**Task description:** Begin at the line that contains "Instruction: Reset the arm", stop after the line that contains "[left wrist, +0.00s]", and reproduce only that span, unaltered.

**Exercise materials:**

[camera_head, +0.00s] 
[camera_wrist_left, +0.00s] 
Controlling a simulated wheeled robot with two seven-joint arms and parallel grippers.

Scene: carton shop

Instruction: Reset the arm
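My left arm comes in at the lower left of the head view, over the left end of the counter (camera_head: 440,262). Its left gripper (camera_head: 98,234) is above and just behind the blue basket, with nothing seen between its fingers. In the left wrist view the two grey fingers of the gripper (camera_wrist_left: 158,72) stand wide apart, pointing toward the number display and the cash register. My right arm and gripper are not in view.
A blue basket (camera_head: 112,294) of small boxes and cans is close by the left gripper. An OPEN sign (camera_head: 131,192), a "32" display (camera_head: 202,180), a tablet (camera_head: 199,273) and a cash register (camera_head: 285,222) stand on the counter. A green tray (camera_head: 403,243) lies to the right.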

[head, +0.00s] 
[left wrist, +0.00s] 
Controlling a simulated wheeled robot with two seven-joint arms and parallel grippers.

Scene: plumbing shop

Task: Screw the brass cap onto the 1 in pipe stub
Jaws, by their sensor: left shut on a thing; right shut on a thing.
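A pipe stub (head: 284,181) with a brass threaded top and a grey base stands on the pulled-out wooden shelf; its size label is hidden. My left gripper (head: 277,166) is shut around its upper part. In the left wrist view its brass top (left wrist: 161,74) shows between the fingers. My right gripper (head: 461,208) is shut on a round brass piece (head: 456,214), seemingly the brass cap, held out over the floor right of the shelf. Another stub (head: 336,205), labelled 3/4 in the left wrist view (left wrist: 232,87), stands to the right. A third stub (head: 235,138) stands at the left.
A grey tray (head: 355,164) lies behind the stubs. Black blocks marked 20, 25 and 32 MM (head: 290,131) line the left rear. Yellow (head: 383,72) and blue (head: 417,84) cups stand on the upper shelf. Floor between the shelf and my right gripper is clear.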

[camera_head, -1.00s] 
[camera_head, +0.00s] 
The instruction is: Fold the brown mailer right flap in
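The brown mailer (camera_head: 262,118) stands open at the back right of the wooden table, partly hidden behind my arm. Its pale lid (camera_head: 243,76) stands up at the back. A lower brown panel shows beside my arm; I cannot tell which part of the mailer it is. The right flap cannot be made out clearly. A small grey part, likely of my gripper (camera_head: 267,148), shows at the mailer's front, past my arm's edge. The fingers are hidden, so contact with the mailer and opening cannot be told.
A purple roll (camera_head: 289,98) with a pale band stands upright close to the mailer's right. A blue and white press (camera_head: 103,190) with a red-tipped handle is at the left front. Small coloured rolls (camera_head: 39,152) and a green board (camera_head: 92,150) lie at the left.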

**Task answer:**
Instruction: Reset the arm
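My left arm comes in at the lower left of the head view, over the left end of the counter (camera_head: 440,262). Its left gripper (camera_head: 98,234) is above and just behind the blue basket, with nothing seen between its fingers. In the left wrist view the two grey fingers of the gripper (camera_wrist_left: 158,72) stand wide apart, pointing toward the number display and the cash register. My right arm and gripper are not in view.
A blue basket (camera_head: 112,294) of small boxes and cans is close by the left gripper. An OPEN sign (camera_head: 131,192), a "32" display (camera_head: 202,180), a tablet (camera_head: 199,273) and a cash register (camera_head: 285,222) stand on the counter. A green tray (camera_head: 403,243) lies to the right.

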[head, +0.00s] 
[left wrist, +0.00s] 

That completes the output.